Les vignes sont plantées entre 65 m et 215 m d’altitude, dans un paysage marqué par une inflexion accrue vers 130 m et reconnaissable par la présence de nombreux bosquets et murets. Le coteau ouvert et légèrement incliné vers l’ouest facilite l’écoulement de masses d’air et d’eau. Ces vignes se nourrissent dans différents sous-sols, assurant d’emblée une remarquable capacité d’assemblage et de typicité parcellaire. De bas en haut, on rencontre des argiles et sables fins laguno-continentaux puis des sables littoraux et des argiles de l’Yprésien, surmontés par des calcaires sableux marins du Lutétien moyen, faisant place aux marnes et calcaires laguno-lacustres du Lutétien supérieur dont un niveau d’argile verte alimente sources et puit. Ce niveau marque le point d’inflexion du coteau incarné par les sables marins du Bartonien, surmontés par des calcaires et marnes laguno-lacustres. Les calcaires silicifiés marquent la fin du substrat du vignoble, juste coiffé par les argiles limoneuses à meulière.

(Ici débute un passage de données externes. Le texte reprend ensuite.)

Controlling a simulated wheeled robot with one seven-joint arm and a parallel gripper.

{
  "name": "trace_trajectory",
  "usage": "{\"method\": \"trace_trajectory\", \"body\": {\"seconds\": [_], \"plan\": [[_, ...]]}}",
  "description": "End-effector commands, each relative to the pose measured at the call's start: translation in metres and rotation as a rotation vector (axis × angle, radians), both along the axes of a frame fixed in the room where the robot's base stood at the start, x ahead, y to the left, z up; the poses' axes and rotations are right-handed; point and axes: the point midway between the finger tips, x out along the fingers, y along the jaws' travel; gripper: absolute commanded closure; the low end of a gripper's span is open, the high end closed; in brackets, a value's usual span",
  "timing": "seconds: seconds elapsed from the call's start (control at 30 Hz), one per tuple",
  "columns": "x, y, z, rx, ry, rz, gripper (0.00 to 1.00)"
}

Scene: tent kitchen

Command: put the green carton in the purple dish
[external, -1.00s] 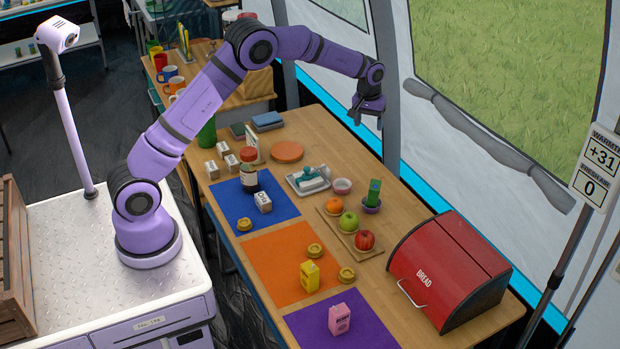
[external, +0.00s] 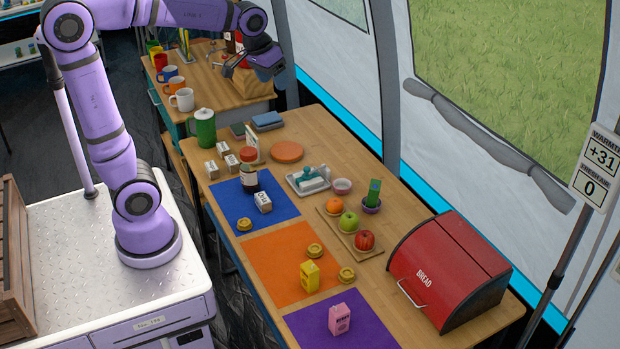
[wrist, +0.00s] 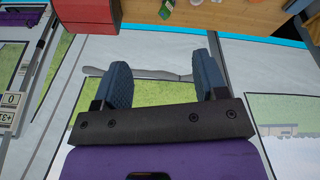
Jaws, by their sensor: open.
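The green carton (external: 374,191) stands upright in the small purple dish (external: 371,206) on the long table, right of the fruit board. In the wrist view a green block (wrist: 166,9), likely the carton, shows at the top edge. My gripper (external: 250,66) is high up over the far wooden table, well behind and away from the dish. Its two blue fingers (wrist: 163,85) are apart with nothing between them in the wrist view.
A red bread bin (external: 448,273) stands right of the dish. A board (external: 346,243) with an orange and apples is in front. Yellow (external: 310,276) and pink (external: 339,319) cartons stand on mats.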

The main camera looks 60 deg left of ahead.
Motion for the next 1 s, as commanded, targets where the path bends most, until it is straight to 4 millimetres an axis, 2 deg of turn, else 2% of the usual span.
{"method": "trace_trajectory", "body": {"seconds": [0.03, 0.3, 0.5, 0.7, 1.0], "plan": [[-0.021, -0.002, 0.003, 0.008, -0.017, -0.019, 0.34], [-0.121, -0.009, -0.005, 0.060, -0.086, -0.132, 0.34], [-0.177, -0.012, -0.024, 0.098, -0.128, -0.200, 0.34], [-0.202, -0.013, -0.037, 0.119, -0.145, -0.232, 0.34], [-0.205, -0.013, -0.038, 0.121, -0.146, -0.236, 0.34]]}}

Vincelles possède plus de 3850 parcelles viticoles, réparties en 70 lieux-dits dont l’étude permet d’évoquer, entre autres, la pierre (Rue Ferrée, Pierreuses, Gravelles, Hautes Roches, Grande Pitié, Pavés), le sable (Grèves, Sablonnières), la pente (Cotardes, Pendants, Raies Tortues), l’argile et les terrains plus humides (Fosses aux Reines, Aulnes, Culs de Loup, Fournettes, Petites Rues, Froides, Solins, et même Champagne !
Les niveaux de sources sont en partie responsables de colluvions et de masses glissées, déployées tout autour du village, avec des sols profonds et plus fertiles. Les sols de Vincelles sont en majorité des sols bruns calcaires sur marnes ou calcaires. Les sables et sables argileux confèrent de la fluidité avec des notes d’agrumes. Les argiles les nuancent par plus de volume fruité, de la vinosité avec des notes de fruits charnus, d’infusion et épicées. Les calcaires confèrent de l’allonge, des raisins parfumés avec un fruité de baies, de la salinité et de la résonance fruitée en arrière-bouche.
Honneur et bienveillance pour le meunier
La richesse argilo-marneuse de Vincelles est certainement à l’origine de la prédominance du meunier à plus de 70 %, suivi par le chardonnay (16 %) et le pinot noir (13 %). Le meunier est d’ailleurs exprimé et traité avec honneur et bienveillance par les producteurs du secteur, soit majoritaire en assemblage, en cuvée parcellaire, en monocru, en millésime, en fût. Fraîcheur et gourmandise le caractérisent à Vincelles où ses notes d’orange, de fleur d’oranger, de poire et de pomme fleurtent avec l’abricot, la pêche, la mirabelle, la mangue, le coing, le miel.
Le chardonnay tire souvent les assemblages ou est valorisé en monocépage, avec la résonance calcaire du haut de coteau (notes de citron, pamplemousse, acacia, poire, pomme fraîche), ou de manière plus enrobée et gourmande sur les terres amoureuses (pêche, coing, tilleul, fruits à coque). Le pinot noir n’est pas en reste. Profond, aromatique et vineux, il exprime au travers des argiles calcaires ses notes de framboise, de pomelo, de cassis, de prune, de cerise, avec des accents humifères et épicés.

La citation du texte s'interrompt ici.